Problem requirements » Repeat, exactly as written, every line from the one holding "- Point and" through the one holding "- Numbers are". Leave out all other lines.

Dataset records »
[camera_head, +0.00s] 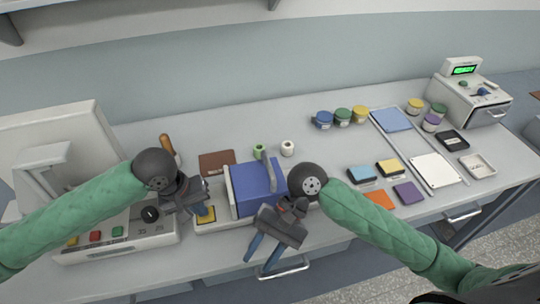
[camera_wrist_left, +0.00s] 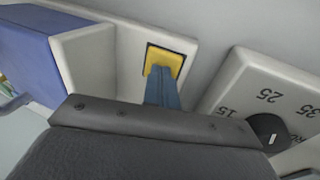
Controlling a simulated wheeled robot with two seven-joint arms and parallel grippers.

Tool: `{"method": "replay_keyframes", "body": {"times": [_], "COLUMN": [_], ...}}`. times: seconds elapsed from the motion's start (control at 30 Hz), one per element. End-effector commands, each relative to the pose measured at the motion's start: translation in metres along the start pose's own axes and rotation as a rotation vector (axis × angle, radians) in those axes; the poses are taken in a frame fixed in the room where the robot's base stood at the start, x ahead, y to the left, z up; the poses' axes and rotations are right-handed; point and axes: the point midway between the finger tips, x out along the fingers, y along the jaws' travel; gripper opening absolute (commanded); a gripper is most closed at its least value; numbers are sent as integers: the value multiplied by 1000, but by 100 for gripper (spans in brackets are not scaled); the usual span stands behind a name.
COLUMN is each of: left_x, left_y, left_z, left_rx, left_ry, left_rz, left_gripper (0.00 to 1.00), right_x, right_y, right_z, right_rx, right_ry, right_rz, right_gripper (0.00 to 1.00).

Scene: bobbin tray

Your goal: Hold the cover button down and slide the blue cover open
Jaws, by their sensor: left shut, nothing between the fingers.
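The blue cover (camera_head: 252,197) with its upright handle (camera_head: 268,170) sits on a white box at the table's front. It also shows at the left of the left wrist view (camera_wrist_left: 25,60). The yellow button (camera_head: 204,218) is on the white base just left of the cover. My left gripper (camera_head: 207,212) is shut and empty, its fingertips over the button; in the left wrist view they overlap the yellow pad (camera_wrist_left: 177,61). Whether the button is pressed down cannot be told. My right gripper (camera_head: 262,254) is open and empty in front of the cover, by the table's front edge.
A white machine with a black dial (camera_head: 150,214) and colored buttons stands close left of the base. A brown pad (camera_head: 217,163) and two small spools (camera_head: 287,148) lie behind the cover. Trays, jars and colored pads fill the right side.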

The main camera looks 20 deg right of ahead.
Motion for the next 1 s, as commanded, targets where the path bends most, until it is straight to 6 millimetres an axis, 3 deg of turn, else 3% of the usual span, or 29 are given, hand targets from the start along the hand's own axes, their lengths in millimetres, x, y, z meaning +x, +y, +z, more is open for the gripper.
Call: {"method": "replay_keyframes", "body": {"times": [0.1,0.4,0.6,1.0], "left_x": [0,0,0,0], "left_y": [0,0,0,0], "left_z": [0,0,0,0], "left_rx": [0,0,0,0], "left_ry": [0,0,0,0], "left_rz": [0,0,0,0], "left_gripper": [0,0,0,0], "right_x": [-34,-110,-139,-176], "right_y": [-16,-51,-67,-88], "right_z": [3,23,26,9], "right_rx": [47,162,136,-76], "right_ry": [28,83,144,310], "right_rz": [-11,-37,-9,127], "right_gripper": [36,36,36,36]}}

---

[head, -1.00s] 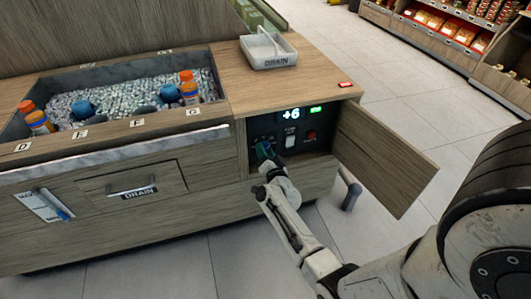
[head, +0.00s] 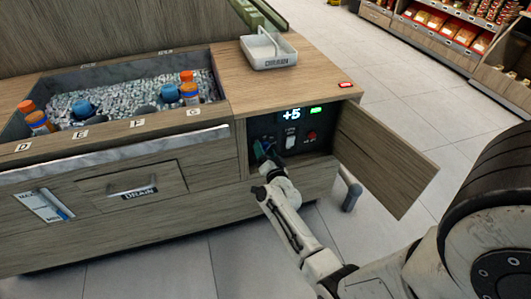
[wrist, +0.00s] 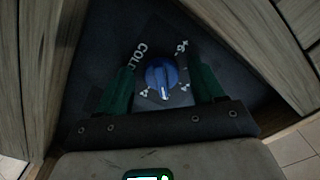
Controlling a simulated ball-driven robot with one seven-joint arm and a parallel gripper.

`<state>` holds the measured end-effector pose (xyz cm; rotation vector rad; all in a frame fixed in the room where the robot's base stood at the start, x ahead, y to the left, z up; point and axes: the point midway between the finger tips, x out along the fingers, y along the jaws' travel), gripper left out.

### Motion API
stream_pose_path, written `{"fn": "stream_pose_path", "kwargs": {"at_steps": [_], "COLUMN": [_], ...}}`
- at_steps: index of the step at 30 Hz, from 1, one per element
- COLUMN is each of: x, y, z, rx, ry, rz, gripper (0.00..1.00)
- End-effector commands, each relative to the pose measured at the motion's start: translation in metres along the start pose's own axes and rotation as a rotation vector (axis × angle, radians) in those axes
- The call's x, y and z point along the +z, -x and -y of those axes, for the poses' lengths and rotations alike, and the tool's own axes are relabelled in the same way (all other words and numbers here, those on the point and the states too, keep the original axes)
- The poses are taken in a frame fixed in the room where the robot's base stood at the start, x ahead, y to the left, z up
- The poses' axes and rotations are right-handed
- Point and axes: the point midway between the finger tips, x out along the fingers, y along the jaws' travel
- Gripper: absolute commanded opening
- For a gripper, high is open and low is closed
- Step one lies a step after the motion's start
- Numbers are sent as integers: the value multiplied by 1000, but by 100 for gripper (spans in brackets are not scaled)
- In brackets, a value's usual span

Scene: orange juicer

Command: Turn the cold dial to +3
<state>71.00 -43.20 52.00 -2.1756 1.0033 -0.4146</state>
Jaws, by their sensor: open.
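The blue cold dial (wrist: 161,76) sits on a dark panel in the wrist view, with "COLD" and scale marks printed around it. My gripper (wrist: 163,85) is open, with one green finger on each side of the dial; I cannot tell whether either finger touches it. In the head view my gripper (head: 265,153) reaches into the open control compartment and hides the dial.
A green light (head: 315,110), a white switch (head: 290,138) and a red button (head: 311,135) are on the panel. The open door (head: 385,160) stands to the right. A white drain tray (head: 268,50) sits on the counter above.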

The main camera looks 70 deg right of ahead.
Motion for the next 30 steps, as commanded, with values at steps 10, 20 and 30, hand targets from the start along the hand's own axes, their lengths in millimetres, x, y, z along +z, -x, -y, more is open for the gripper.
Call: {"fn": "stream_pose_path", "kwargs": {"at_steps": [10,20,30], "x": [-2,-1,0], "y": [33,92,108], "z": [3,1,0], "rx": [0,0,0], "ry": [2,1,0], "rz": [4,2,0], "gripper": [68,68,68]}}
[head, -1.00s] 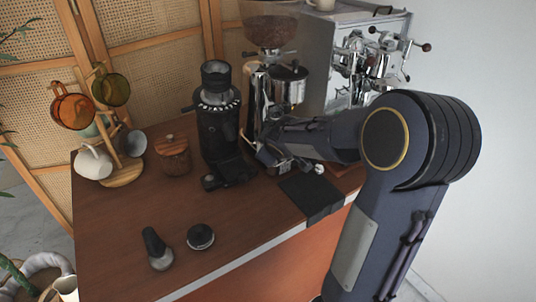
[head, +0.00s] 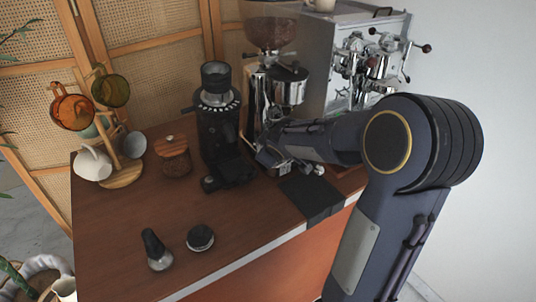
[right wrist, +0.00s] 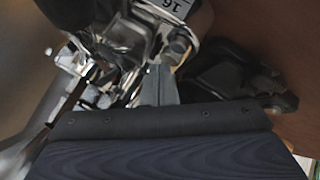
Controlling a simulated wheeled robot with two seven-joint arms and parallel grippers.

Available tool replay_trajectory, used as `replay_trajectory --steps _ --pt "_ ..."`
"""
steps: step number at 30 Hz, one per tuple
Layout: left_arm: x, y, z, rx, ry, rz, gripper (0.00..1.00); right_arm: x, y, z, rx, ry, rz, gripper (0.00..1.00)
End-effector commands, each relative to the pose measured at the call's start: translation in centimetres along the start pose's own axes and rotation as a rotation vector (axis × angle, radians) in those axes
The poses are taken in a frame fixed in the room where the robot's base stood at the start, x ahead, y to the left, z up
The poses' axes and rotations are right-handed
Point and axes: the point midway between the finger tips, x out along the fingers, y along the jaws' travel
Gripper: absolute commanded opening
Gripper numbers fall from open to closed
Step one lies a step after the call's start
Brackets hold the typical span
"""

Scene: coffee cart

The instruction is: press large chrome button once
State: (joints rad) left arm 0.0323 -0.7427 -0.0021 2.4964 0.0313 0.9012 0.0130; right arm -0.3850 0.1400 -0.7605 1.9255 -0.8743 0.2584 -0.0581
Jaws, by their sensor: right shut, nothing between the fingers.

Answer to the task »
- Point and axes: the point midway between the finger tips, x out along the fingers, y along the jaws' travel
- Gripper: absolute commanded opening
- For a gripper, high is open and low is closed
- Step one lies a step after the motion's start
- Numbers are sent as integers: the value multiplied by 1000, but by 100 for gripper (spans in brackets are not scaled)

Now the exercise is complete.